- **WORKING DATA**:
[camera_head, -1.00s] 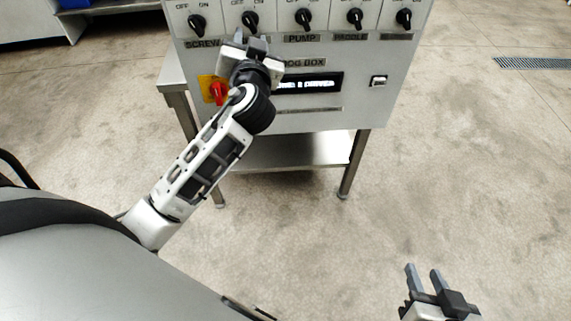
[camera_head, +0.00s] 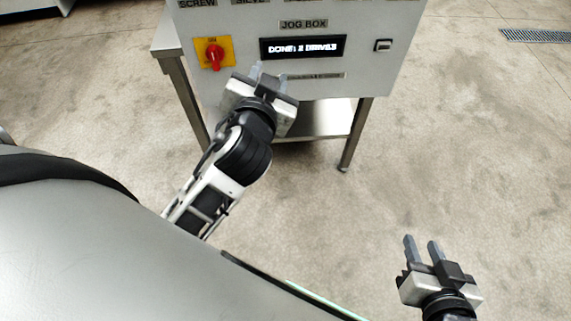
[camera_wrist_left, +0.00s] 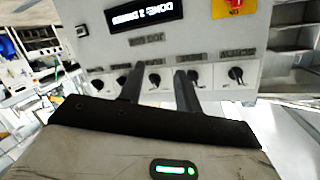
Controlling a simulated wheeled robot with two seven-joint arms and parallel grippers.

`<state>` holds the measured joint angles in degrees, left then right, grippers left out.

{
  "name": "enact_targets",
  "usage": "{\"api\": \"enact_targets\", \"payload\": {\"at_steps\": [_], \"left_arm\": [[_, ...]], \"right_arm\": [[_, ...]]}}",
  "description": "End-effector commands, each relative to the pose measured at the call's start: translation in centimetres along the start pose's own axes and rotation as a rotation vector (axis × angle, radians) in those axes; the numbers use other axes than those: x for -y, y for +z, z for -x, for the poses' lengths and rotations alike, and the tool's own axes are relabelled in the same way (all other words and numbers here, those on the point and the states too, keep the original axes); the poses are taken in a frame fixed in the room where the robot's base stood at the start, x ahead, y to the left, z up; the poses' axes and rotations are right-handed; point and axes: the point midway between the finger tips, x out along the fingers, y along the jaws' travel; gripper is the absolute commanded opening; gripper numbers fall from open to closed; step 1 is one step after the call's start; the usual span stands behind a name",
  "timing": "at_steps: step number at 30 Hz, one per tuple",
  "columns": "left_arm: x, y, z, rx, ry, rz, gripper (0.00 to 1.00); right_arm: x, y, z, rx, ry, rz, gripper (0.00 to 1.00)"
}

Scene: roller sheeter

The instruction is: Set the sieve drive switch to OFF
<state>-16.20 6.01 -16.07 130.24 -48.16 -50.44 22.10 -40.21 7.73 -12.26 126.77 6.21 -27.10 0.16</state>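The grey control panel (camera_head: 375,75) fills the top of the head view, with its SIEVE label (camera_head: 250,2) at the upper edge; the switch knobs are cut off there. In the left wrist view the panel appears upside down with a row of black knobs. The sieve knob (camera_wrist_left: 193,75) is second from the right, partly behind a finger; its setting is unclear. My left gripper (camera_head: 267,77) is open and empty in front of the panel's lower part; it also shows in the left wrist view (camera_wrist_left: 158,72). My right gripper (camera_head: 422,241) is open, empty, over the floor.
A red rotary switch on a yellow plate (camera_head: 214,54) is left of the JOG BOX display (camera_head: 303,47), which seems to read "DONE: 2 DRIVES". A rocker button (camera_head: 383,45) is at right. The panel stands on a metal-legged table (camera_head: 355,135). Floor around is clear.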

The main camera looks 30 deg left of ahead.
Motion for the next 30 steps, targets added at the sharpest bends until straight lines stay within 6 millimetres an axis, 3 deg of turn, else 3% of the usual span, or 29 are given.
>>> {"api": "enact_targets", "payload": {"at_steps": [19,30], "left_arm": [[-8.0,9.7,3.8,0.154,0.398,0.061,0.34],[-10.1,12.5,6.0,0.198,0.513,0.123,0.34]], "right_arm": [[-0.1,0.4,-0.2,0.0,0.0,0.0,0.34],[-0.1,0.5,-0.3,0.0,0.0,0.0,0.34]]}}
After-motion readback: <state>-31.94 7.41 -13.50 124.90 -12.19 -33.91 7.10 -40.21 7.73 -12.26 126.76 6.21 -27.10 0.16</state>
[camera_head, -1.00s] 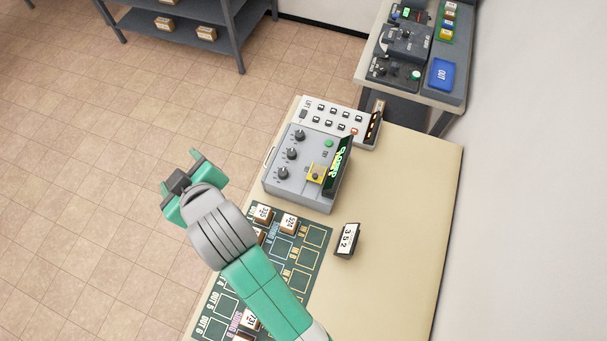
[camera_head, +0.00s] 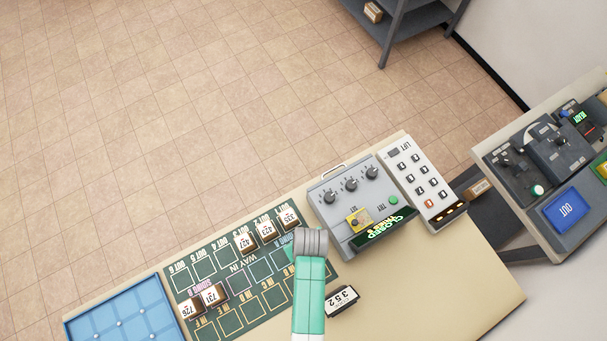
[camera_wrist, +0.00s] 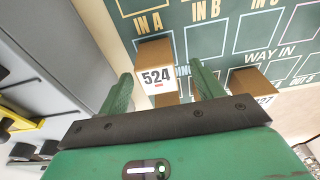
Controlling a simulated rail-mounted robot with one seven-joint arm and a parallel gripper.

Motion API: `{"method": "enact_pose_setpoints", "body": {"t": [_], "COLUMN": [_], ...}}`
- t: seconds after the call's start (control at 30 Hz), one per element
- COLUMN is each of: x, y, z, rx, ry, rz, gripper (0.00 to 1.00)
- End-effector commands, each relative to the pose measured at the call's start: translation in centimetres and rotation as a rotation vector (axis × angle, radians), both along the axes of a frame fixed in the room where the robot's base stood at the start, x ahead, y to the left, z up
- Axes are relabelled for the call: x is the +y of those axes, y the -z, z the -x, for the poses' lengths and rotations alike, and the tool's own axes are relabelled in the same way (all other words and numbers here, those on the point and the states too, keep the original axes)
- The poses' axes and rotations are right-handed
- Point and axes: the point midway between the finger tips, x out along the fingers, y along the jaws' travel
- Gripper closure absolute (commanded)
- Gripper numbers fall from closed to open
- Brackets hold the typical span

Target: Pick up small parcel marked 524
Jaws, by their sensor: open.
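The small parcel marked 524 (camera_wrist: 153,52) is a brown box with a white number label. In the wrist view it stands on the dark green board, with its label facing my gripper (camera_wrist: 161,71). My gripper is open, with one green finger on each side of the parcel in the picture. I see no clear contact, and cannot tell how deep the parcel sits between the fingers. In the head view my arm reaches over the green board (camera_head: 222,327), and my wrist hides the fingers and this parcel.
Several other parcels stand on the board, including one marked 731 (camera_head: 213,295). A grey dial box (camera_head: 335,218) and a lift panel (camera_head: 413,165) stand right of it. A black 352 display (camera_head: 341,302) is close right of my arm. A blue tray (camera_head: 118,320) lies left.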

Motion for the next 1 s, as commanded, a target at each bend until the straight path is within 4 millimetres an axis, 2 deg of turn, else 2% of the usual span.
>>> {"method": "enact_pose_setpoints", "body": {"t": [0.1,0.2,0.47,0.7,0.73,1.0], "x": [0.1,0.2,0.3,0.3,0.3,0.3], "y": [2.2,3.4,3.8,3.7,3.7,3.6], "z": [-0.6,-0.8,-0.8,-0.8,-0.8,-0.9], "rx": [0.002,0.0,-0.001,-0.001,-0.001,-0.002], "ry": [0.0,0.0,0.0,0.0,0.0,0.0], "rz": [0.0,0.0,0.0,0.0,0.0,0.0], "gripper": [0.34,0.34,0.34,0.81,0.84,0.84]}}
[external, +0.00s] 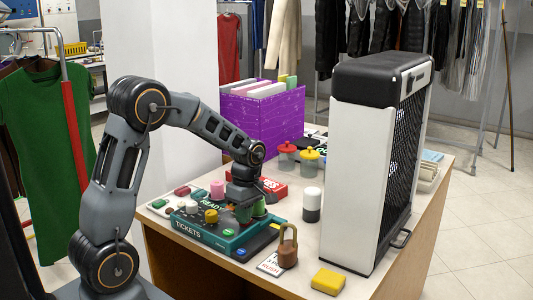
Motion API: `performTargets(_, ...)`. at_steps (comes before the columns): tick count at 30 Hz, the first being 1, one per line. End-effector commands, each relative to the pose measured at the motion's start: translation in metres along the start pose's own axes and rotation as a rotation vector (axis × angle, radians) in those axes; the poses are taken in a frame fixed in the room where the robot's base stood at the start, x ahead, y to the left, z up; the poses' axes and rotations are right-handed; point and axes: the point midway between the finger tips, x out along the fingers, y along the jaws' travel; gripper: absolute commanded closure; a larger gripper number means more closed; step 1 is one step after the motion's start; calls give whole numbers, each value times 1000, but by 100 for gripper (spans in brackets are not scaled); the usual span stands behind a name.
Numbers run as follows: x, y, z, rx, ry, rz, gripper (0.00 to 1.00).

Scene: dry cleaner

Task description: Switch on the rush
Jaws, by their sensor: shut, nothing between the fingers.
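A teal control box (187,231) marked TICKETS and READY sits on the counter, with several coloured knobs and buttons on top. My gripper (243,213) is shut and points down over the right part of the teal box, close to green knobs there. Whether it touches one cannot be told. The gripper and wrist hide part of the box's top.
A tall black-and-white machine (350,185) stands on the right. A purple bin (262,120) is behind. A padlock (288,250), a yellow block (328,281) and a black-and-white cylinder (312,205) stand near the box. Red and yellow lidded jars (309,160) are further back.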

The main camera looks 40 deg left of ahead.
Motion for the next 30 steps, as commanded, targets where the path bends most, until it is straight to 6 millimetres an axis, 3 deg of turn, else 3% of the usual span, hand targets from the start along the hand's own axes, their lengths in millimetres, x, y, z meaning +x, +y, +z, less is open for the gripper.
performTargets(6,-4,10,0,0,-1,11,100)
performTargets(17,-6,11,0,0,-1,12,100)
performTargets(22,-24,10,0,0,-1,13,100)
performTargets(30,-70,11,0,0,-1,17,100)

- **TASK**: All of the data needs repeating exactly, but the pictures do not.

- **TASK OUTPUT**:
[camera_head, -1.00s] 
[camera_head, +0.00s] 
[camera_wrist_left, +0.00s] 
Controlling a simulated wheeled robot with two seven-joint arms and parallel grippers.

`<state>` holds the measured joint angles in degrees, left then right, grippers left out.

{
  "name": "enact_targets",
  "usage": "{\"api\": \"enact_targets\", \"payload\": {\"at_steps\": [_], \"left_arm\": [[_, ...]], \"right_arm\": [[_, ...]]}}",
  "description": "End-effector commands, each relative to the pose measured at the call's start: translation in centimetres along the start pose's own axes and rotation as a rotation vector (axis × angle, radians) in those axes; the numbers use other axes than those: x for -y, y for +z, z for -x, for the poses' lengths and rotations alike, and the tool's own axes are relabelled in the same way (all other words and numbers here, those on the point and the states too, keep the original axes); the poses are taken in a frame fixed in the room where the robot's base stood at the start, x ahead, y to the left, z up; the poses' axes and rotations are right-handed; point and axes: the point midway between the finger tips, x out along the fingers, y along the jaws' travel; gripper is the absolute commanded opening; gripper numbers fall from open to closed; step 1 is one step after the call's start; the usual span stands behind a name",
  "timing": "at_steps: step number at 30 Hz, one per tuple",
  "columns": "left_arm: x, y, z, rx, ry, rz, gripper (0.00 to 1.00); right_arm: x, y, z, rx, ry, rz, gripper (0.00 to 1.00)"
}

Scene: roller sheeter

The instruction is: Set the sieve drive switch to OFF
<state>-16.20 6.01 -16.07 130.24 -48.16 -50.44 22.10 -40.21 7.73 -12.26 126.77 6.21 -27.10 0.16</state>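The grey control panel (camera_head: 375,75) fills the top of the head view, with its SIEVE label (camera_head: 250,2) at the upper edge; the switch knobs are cut off there. In the left wrist view the panel appears upside down with a row of black knobs. The sieve knob (camera_wrist_left: 193,75) is second from the right, partly behind a finger; its setting is unclear. My left gripper (camera_head: 267,77) is open and empty in front of the panel's lower part; it also shows in the left wrist view (camera_wrist_left: 158,72). My right gripper (camera_head: 422,241) is open, empty, over the floor.
A red rotary switch on a yellow plate (camera_head: 214,54) is left of the JOG BOX display (camera_head: 303,47), which seems to read "DONE: 2 DRIVES". A rocker button (camera_head: 383,45) is at right. The panel stands on a metal-legged table (camera_head: 355,135). Floor around is clear.

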The main camera looks 30 deg left of ahead.
Motion for the next 30 steps, targets added at the sharpest bends until straight lines stay within 6 millimetres an axis, 3 deg of turn, else 3% of the usual span, or 29 are given.
>>> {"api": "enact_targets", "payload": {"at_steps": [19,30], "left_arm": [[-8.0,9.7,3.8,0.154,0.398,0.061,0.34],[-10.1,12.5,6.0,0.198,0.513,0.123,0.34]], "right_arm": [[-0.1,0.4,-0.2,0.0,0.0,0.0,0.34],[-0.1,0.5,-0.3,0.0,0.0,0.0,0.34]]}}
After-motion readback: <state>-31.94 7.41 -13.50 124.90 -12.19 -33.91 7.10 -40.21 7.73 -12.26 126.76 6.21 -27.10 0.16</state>
[camera_head, -1.00s] 
[camera_head, +0.00s] 
[camera_wrist, +0.00s] 
Controlling a simulated rail-mounted robot with one seven-joint arm and a parallel gripper.

Motion API: `{"method": "enact_pose_setpoints", "body": {"t": [_], "COLUMN": [_], ...}}`
- t: seconds after the call's start (control at 30 Hz), one per element
- COLUMN is each of: x, y, z, rx, ry, rz, gripper (0.00 to 1.00)
- End-effector commands, each relative to the pose measured at the call's start: translation in centimetres and rotation as a rotation vector (axis × angle, radians), both along the axes of a frame fixed in the room where the robot's base stood at the start, x ahead, y to the left, z up
- Axes are relabelled for the call: x is the +y of those axes, y the -z, z the -x, for the poses' lengths and rotations alike, and the tool's own axes are relabelled in the same way (all other words and numbers here, those on the point and the states too, keep the original axes)
- The poses' axes and rotations are right-handed
- Point and axes: the point midway between the finger tips, x out along the fingers, y along the jaws' travel
- Gripper closure absolute (commanded)
- Gripper numbers fall from closed to open
- Brackets hold the typical span

Target: Pick up small parcel marked 524
Jaws, by their sensor: open.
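The small parcel marked 524 (camera_wrist: 153,52) is a brown box with a white number label. In the wrist view it stands on the dark green board, with its label facing my gripper (camera_wrist: 161,71). My gripper is open, with one green finger on each side of the parcel in the picture. I see no clear contact, and cannot tell how deep the parcel sits between the fingers. In the head view my arm reaches over the green board (camera_head: 222,327), and my wrist hides the fingers and this parcel.
Several other parcels stand on the board, including one marked 731 (camera_head: 213,295). A grey dial box (camera_head: 335,218) and a lift panel (camera_head: 413,165) stand right of it. A black 352 display (camera_head: 341,302) is close right of my arm. A blue tray (camera_head: 118,320) lies left.

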Motion for the next 1 s, as commanded, a target at each bend until the straight path is within 4 millimetres an axis, 2 deg of turn, else 2% of the usual span.
>>> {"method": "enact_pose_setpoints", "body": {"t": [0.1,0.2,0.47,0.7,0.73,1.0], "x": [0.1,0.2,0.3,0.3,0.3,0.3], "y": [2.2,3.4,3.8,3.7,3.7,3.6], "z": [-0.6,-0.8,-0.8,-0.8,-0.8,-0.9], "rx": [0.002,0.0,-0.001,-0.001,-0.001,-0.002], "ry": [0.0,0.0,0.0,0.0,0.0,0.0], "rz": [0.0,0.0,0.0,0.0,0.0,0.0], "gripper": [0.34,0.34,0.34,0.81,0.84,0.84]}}
[external, +0.00s] 
Motion API: `performTargets(_, ...)`. at_steps (comes before the columns): tick count at 30 Hz, the first being 1, one per line. End-effector commands, each relative to the pose measured at the motion's start: translation in metres along the start pose's own axes and rotation as a rotation vector (axis × angle, radians) in those axes; the poses are taken in a frame fixed in the room where the robot's base stood at the start, x ahead, y to the left, z up; the poses' axes and rotations are right-handed; point and axes: the point midway between the finger tips, x out along the fingers, y along the jaws' travel; gripper: absolute commanded closure; a larger gripper number means more closed; step 1 is one step after the motion's start; calls give whole numbers, each value times 1000, but by 100 for gripper (spans in brackets are not scaled); the usual span stands behind a name.
Numbers run as follows: x, y, z, rx, ry, rz, gripper (0.00 to 1.00).

Scene: dry cleaner

Task description: Switch on the rush
Jaws, by their sensor: shut, nothing between the fingers.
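A teal control box (187,231) marked TICKETS and READY sits on the counter, with several coloured knobs and buttons on top. My gripper (243,213) is shut and points down over the right part of the teal box, close to green knobs there. Whether it touches one cannot be told. The gripper and wrist hide part of the box's top.
A tall black-and-white machine (350,185) stands on the right. A purple bin (262,120) is behind. A padlock (288,250), a yellow block (328,281) and a black-and-white cylinder (312,205) stand near the box. Red and yellow lidded jars (309,160) are further back.

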The main camera looks 40 deg left of ahead.
Motion for the next 30 steps, as commanded, targets where the path bends most, until it is straight to 6 millimetres an axis, 3 deg of turn, else 3% of the usual span, hand targets from the start along the hand's own axes, their lengths in millimetres, x, y, z meaning +x, +y, +z, less is open for the gripper.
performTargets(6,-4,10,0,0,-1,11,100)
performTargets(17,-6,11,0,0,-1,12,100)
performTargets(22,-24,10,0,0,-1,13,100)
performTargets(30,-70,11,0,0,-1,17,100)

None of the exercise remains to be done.